Another way to increase your likelihood of funding is to lower your debt-to-income (DTI) ratio to 43 percent or less. Do this by avoiding any new debt, lowering your existing debt and paying it off more quickly than scheduled, and earning extra money.

Forking over a higher down payment than the minimum required can help, too.

What mortgages do gig workers qualify for?

Self-employed borrowers are eligible for the same mortgage types available to full-time employees. It’s just that qualifying can be a bit tougher.

Conventional loans – those backed by mortgage giants Fannie Mae and Freddie Mac – offer the best combination of low rates and modest costs. However, qualifying can be difficult if you don’t have stellar credit and a strong income history.

Mortgages backed by the Federal Housing Administration and the U.S. Department of Veterans Affairs are available to borrowers with credit scores in the 600s or lower, but they charge higher fees than conventional loans, and VA loans are only available to eligible service members and veterans.

If none of those options work, you can try a non-QM loan, a type of mortgage offered by Angel Oak and other specialty lenders. These loans come with mortgage rates that might be a percentage point or two higher than a conventional loan, but they do allow gig workers to borrow if they can’t qualify for other loan programs.

“Just because someone is an Uber driver and an Instacart driver, it doesn’t mean they shouldn’t be able to get a home,” Reed says.

A subset of non-QM loans is the bank statement mortgage. Lenders who offer this type of loan verify ability to repay by examining the monthly banking documents of a self-employed borrower.
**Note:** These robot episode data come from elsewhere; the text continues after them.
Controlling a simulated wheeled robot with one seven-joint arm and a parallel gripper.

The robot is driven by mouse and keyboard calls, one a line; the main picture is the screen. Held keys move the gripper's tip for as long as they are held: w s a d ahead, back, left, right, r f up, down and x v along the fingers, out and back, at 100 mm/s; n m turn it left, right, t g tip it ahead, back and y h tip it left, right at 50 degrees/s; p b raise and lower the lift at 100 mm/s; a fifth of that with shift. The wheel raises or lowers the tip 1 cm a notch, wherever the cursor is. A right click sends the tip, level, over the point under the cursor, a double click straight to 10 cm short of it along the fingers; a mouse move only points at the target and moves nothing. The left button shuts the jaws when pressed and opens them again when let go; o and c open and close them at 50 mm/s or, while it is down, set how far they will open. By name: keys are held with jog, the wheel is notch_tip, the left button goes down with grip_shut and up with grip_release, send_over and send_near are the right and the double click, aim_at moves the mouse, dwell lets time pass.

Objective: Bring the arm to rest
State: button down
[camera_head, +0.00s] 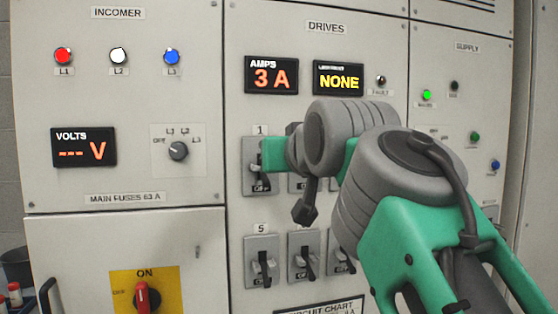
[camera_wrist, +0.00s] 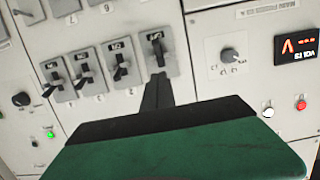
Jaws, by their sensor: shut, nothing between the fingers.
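My arm, with grey joints and green links, reaches from the lower right of the head view across the drives panel. My gripper's green body (camera_head: 275,155) covers part of the first drive switch (camera_head: 258,182). Its fingers are hidden in that view. In the wrist view my gripper (camera_wrist: 159,80) is shut, with its dark fingers together and empty. The fingertips lie just below a switch (camera_wrist: 158,50) at the right end of a row in that picture. I cannot tell whether they touch it.
The drives door (camera_head: 235,110) stands close behind my gripper. Lower switches (camera_head: 262,262) show below the arm. The selector knob (camera_head: 178,151) is on the incomer door to the left, above a red main handle (camera_head: 143,297). An ammeter (camera_head: 271,76) reads 3 A; the display beside it (camera_head: 338,78) reads NONE.

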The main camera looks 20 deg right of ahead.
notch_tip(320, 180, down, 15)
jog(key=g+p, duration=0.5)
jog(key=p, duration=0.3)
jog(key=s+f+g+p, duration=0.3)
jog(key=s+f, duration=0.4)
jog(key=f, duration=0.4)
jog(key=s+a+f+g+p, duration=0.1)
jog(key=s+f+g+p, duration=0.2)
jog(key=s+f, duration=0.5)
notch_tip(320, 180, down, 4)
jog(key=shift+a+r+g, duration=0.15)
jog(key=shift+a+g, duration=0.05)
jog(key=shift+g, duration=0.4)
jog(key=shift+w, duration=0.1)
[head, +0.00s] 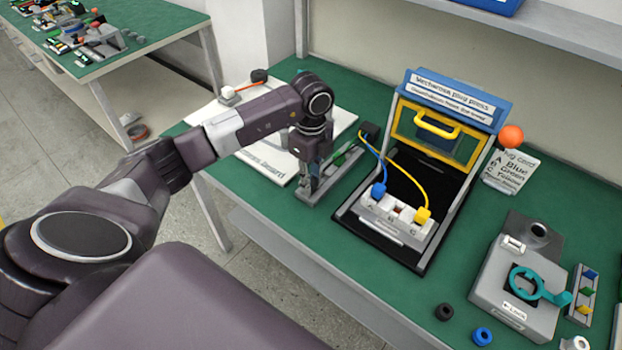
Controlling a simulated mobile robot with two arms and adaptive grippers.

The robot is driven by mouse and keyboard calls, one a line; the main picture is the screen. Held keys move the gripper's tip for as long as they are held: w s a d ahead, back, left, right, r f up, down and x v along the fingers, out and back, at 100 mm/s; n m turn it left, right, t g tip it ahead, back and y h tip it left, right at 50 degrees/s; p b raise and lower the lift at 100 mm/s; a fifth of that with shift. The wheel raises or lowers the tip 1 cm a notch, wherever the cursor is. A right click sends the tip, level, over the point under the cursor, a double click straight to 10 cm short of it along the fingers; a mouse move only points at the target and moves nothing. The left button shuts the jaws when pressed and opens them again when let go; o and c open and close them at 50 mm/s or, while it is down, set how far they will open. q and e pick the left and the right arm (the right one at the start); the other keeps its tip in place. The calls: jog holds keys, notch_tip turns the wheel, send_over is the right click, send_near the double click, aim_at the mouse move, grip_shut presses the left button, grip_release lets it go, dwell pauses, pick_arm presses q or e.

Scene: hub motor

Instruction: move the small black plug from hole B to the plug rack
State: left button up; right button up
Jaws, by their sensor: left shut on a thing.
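My left gripper (313,188) points down over the near end of a narrow grey rack (340,177), which looks like the plug rack. The gripper is shut on a small thing, most likely the small black plug; the fingers hide it, so I cannot tell whether it touches the rack. The white block (392,226) with holes A, B and C stands in the press to the right. A blue plug (378,190) is in A and a yellow plug (423,215) is in C. No black plug shows at B, between them. My right gripper is not in view.
The blue-topped press (450,101) has a yellow frame and handle, and blue and yellow cables run to the block. A white board (262,160) lies behind my left arm. A grey fixture (514,288) with a teal clamp and loose rings are at right. Green tabletop between is clear.

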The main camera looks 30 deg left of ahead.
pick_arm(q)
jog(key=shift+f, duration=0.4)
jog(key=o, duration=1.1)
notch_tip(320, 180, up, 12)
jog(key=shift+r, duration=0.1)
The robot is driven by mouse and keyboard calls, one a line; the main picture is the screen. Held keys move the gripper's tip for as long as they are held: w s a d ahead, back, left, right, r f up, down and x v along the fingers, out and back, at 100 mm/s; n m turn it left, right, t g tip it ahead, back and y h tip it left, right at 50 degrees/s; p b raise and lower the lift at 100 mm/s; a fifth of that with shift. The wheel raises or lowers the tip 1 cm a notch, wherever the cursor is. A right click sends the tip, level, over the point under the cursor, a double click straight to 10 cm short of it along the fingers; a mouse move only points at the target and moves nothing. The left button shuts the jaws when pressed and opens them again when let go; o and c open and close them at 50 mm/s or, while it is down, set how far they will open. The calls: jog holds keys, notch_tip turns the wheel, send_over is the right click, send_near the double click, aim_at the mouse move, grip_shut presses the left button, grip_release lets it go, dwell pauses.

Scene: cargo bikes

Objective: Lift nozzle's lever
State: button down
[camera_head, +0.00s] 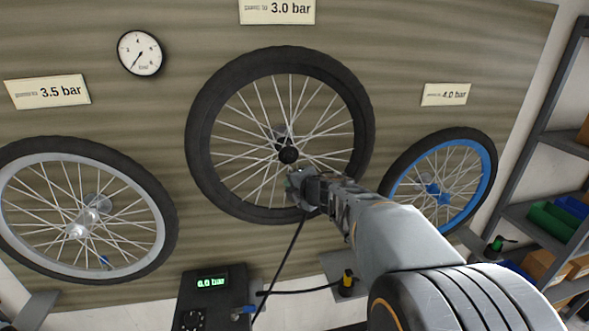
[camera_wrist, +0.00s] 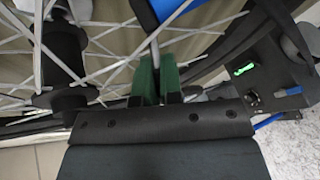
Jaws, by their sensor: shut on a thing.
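My gripper (camera_head: 298,190) is at the lower rim of the middle black wheel (camera_head: 195,125), below its hub. In the wrist view its green fingers (camera_wrist: 158,80) are closed on a thin grey part, which looks like the nozzle's lever (camera_wrist: 155,50). A blue piece (camera_wrist: 165,10) shows just above it at the top edge. A black hose (camera_head: 281,265) runs from beside my gripper down toward the pump. The nozzle's body is mostly hidden by my gripper, and I cannot tell the lever's exact angle.
A grey-rimmed wheel (camera_head: 165,215) is at left and a blue-rimmed wheel (camera_head: 490,165) at right. A gauge (camera_head: 140,53) is on the panel. Shelving (camera_head: 545,140) stands far right. Spokes are close to my fingers.

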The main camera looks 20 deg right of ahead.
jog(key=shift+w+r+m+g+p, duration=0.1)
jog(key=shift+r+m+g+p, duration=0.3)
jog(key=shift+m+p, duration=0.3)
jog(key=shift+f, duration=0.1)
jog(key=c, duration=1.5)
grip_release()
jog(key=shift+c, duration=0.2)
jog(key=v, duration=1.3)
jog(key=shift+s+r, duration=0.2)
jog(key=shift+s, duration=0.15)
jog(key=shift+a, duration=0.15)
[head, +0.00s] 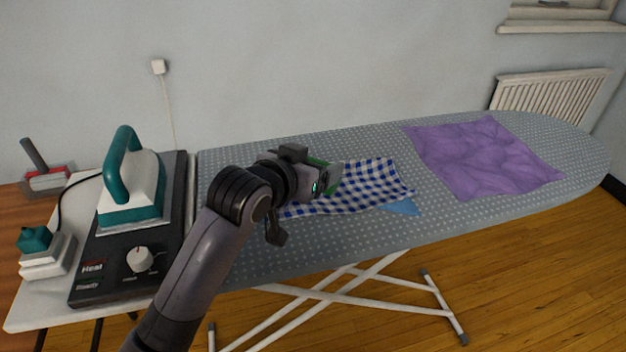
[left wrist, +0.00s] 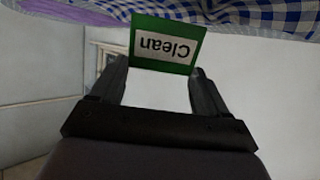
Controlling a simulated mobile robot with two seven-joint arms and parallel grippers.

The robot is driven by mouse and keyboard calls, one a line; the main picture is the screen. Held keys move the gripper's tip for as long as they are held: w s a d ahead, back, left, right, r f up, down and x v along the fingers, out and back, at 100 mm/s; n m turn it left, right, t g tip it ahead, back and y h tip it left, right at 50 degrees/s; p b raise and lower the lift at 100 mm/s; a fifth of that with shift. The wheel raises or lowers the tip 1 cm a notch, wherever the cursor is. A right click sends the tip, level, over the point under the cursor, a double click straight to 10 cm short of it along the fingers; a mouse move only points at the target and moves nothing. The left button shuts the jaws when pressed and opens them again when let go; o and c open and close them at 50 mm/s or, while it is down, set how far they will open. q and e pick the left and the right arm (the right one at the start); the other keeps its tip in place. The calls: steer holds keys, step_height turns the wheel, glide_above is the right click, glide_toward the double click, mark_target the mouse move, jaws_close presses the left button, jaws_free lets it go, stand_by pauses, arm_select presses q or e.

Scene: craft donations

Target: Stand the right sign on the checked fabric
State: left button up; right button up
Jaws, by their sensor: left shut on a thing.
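The blue and white checked fabric (head: 378,178) lies on the ironing board, partly hidden behind my left gripper. It also shows along the top of the left wrist view (left wrist: 250,14). My left gripper (head: 326,183) is over the left part of this fabric, shut on a green sign (left wrist: 167,57). The sign has a white label reading "Clean", which appears upside down in the left wrist view. In the head view, only a little green shows beside the gripper. I cannot tell whether the sign touches the fabric. My right gripper is not in view.
The dotted ironing board (head: 335,245) holds a crumpled purple cloth (head: 485,157) at right and a light blue corner (head: 403,207) beside the checked fabric. A teal and white iron (head: 133,190) stands on a dark base with a knob (head: 140,259) at left.

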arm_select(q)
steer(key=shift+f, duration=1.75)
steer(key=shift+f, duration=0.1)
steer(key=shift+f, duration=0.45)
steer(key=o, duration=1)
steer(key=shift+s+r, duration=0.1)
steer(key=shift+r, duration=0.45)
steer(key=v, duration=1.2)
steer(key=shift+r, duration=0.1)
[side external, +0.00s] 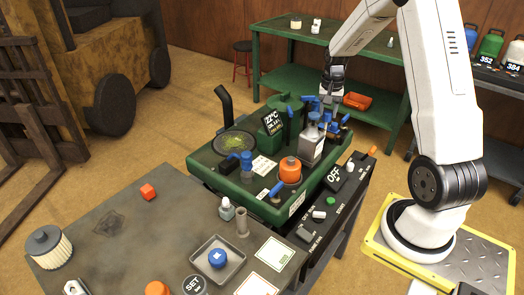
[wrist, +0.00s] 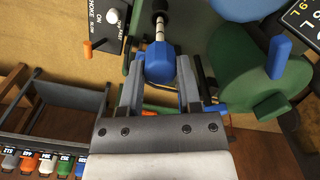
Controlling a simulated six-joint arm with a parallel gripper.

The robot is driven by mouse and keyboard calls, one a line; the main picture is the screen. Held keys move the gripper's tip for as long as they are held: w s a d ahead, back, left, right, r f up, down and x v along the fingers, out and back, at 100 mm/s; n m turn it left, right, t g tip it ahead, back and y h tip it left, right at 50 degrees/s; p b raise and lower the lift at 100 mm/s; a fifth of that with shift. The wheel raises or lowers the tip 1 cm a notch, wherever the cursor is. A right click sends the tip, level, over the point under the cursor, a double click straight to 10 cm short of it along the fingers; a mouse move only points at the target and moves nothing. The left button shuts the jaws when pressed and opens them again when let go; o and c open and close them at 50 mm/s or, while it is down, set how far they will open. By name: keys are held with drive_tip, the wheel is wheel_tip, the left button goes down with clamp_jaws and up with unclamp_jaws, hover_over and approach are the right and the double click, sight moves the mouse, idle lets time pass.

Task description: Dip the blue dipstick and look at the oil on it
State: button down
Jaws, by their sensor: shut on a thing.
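My gripper (wrist: 160,75) is shut on the blue dipstick head (wrist: 160,64), with one finger on each side of it. A pale, banded stem (wrist: 160,30) runs from the head towards a dark part at the top edge of the wrist view. I cannot tell how much of the stem is inside a tube. In the side view my gripper (side external: 331,100) is low over the back right of the green mower deck (side external: 205,163), among several blue parts. The dipstick cannot be picked out there, and no oil can be made out on it.
An orange cap (side external: 290,171), a grey-sided bottle (side external: 311,145) and a display (side external: 272,121) crowd the deck. The black control panel (side external: 318,236) runs along its right side.

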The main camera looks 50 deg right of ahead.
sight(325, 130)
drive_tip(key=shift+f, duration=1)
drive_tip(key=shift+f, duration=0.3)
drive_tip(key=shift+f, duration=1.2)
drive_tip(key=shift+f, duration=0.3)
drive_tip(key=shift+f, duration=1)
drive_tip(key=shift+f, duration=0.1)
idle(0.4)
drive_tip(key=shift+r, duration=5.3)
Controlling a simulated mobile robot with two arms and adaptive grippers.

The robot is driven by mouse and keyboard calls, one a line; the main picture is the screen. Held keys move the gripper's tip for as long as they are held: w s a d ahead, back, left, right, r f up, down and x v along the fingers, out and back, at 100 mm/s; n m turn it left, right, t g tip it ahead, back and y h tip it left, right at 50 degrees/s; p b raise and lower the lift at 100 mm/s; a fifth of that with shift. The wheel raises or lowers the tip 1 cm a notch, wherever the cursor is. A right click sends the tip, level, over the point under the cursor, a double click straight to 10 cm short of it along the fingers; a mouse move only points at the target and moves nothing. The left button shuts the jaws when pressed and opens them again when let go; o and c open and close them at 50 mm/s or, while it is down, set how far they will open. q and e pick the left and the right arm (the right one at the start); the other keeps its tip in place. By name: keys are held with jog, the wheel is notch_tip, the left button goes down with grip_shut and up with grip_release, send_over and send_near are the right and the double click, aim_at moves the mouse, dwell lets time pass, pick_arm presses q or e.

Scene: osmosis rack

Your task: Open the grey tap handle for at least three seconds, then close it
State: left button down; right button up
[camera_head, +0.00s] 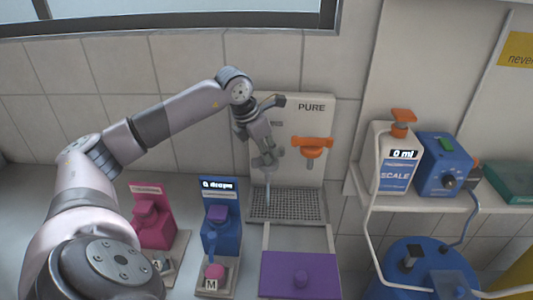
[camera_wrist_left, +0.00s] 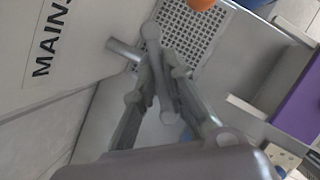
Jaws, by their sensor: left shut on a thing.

How to land the best mortgage rate

To qualify for the lowest mortgage interest rate possible as self-employed borrower, follow these tips:

  • Polish that credit score. The best deals go to borrowers with scores of 740 or higher.
  • Shop around. By comparing at least three offers, you can save thousands of dollars over the life of the loan.
  • Boost your down payment. Putting down more cash can help your chances of approval.
  • Consider discount points. Points cost more upfront but can lower your rate.